T-i: Мне казалось, среди русских философов не так уж много ЛГБТ-персон и феминисток.

ЕР: Я думаю, что «невидимость» этих персон и этих тем в России как раз и есть результат того политического давления, часто невидимого, о которым мы говорим. Сейчас у нас, в Независимом институте философии, как раз есть проекты, связанные с анализом сложившегося в российских университетах канона, институциональных практик контроля и т.п. Тема эта в целом шире и сложнее, но, если говорить конкретно про этот аспект, то тому канону из мужчин, который создан в русской философии, тоже есть свое объяснение.

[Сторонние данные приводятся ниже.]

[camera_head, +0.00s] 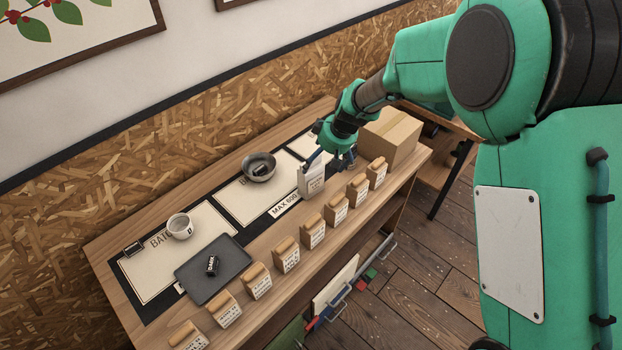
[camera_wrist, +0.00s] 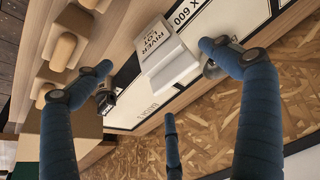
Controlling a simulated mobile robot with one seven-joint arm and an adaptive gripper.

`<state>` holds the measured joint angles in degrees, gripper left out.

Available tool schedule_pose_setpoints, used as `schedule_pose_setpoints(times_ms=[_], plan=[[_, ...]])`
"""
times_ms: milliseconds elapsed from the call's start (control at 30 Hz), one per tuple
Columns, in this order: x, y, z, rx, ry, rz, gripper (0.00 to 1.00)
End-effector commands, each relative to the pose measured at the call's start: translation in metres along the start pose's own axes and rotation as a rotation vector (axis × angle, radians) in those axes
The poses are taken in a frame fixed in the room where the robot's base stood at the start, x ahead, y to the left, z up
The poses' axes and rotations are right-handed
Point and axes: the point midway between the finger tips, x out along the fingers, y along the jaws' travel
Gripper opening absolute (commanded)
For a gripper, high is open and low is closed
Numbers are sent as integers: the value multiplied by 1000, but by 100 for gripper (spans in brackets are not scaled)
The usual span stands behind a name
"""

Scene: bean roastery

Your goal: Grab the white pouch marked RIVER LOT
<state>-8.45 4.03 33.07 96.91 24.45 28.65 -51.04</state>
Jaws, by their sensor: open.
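In the head view the white pouch (camera_head: 311,184) stands near the bench's middle, just below my gripper (camera_head: 328,160). My gripper (camera_wrist: 158,62) is open, with blue fingers spread. In the wrist view the pouch shows in the gap between the two longer-reaching fingertips, and a third finger points at it from below. No finger visibly presses on it. The fingers hide part of the bench around it.
A row of wooden-topped labelled blocks (camera_head: 312,232) lines the bench's front edge. A metal bowl (camera_head: 258,167) stands left of the pouch, and a cardboard box (camera_head: 391,137) stands right. A dark tray (camera_head: 213,270) and white cup (camera_head: 180,227) are farther left. A small black item (camera_wrist: 106,102) is by one finger.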

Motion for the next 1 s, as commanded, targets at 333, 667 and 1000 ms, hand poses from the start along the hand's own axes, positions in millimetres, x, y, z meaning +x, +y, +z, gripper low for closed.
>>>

T-i: Тем не менее, Вы считаете, что эта позиция умолчания, сейчас больше играет на руку сторонникам войны, нежели противникам?

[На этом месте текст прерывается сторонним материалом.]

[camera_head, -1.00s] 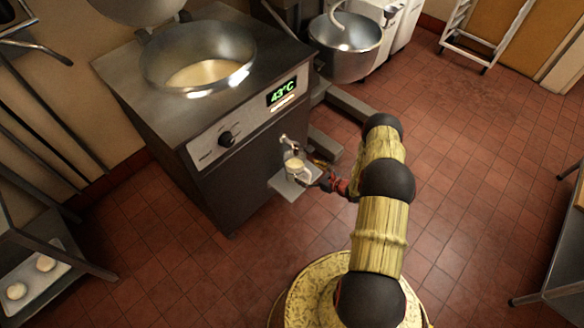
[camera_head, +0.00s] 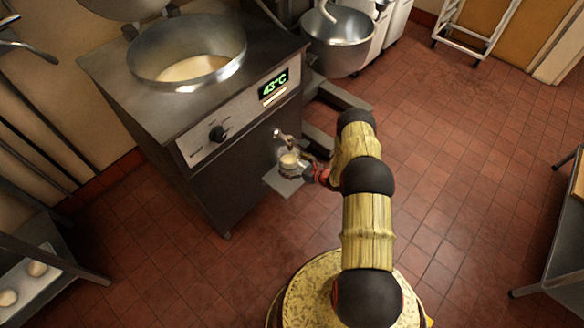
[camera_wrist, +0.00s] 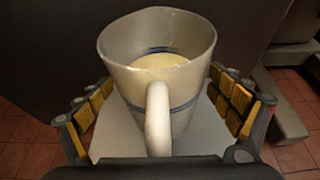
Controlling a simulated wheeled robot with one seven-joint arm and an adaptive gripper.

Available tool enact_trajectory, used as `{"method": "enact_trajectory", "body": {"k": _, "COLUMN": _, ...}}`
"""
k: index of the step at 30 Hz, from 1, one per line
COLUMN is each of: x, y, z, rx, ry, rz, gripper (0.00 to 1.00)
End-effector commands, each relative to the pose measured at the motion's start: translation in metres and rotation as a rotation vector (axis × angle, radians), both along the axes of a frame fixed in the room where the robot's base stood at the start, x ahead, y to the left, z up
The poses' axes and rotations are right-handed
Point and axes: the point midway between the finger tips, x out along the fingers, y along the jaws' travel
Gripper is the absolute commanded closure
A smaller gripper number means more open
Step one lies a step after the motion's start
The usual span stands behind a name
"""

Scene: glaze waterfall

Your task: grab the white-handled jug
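The jug (camera_head: 289,163) stands upright on a small grey shelf (camera_head: 280,185) under the tap (camera_head: 282,137) of the steel machine. In the wrist view the jug (camera_wrist: 118,72) looks pale and translucent, with a dark band and cream-coloured contents. Its white handle (camera_wrist: 158,122) points toward my palm. My gripper (camera_head: 309,170) is at the jug's right side in the head view. In the wrist view my gripper (camera_wrist: 164,110) is open, with yellow-padded fingers on both sides of the jug. Gaps show between pads and jug; contact cannot be made out.
The machine (camera_head: 225,180) has an open vat (camera_head: 232,62) on top and a 43°C display (camera_head: 272,86). A mixer bowl (camera_head: 340,48) stands behind it. A rack with dough balls (camera_head: 35,268) is at lower left. A table edge (camera_head: 545,265) is at right.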

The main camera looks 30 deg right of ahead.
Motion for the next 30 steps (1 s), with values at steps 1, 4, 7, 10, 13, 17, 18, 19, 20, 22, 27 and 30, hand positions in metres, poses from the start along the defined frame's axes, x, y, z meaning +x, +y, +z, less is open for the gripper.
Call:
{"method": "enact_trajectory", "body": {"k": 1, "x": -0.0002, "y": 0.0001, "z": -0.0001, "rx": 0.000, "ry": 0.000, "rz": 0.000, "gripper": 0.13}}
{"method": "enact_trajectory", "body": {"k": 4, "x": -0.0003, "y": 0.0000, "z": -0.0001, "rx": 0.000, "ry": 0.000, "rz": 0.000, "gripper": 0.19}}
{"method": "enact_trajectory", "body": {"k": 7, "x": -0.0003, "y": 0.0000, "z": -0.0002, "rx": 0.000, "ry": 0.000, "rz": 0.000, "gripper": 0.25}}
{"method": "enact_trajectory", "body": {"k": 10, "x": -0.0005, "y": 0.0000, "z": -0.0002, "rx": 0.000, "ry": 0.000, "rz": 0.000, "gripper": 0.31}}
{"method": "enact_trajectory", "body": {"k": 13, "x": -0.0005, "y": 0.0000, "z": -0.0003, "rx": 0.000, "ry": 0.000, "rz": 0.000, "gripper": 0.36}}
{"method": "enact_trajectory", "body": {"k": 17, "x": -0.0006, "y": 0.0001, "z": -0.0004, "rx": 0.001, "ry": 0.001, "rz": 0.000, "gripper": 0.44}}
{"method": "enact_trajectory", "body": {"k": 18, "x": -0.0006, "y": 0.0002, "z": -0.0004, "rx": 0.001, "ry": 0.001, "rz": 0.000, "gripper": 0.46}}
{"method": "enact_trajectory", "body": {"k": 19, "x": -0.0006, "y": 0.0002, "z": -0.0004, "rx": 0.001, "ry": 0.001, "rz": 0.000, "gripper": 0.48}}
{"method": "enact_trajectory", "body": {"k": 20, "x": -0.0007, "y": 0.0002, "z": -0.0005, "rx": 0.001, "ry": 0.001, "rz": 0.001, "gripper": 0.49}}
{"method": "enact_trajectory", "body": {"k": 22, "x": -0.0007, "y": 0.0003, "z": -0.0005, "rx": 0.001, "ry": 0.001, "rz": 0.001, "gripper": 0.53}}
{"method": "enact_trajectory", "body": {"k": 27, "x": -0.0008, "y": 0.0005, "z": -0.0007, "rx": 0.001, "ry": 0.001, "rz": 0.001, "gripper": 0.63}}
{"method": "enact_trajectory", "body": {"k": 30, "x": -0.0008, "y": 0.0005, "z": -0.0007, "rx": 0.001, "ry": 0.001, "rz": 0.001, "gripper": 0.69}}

ЕР: Я думаю, что сам факт использования низовых практик провоенно настроенными учеными делает чуть более понятной ситуацию идеологического контроля академического сообщества в целом. Ученым приходится на всех уровнях избирать путь наибольшей гибкости и услужливости занимаемой позиции за счет аккуратного подбора форм ее выражения. То пространство самоцензуры, которое создается в результате применения этих тактик, может быть использовано как для передачи антивоенного сообщения, так и провоенного. Однако, на мой взгляд, главным его бенефициаром оказывается провоенное академическое сообщество, что приводит к еще большему укреплению военной цензуры, невозможности однозначно заявить о любой своей позиции. Такой порядок вещей максимально удобен для ручного управления академическим сообществом и университетской политикой со стороны власти, так как обеспечивает легкость и быстроту мобилизации идеологических ресурсов для обслуживания неожиданных поворотов «исторической правды». На стороне же антивоенных групп оказывается не столько практическая выгода, сколько моральная и экзистенциальная — возможность сохранить свой голос и возможность говорения. С психологически-эмоциональной точки зрения, конечно, когда находишься в стране с жесткой военной цензурой, с возможностью уголовного преследования, естественно, психологически очень важно сохранить этот островок свободы.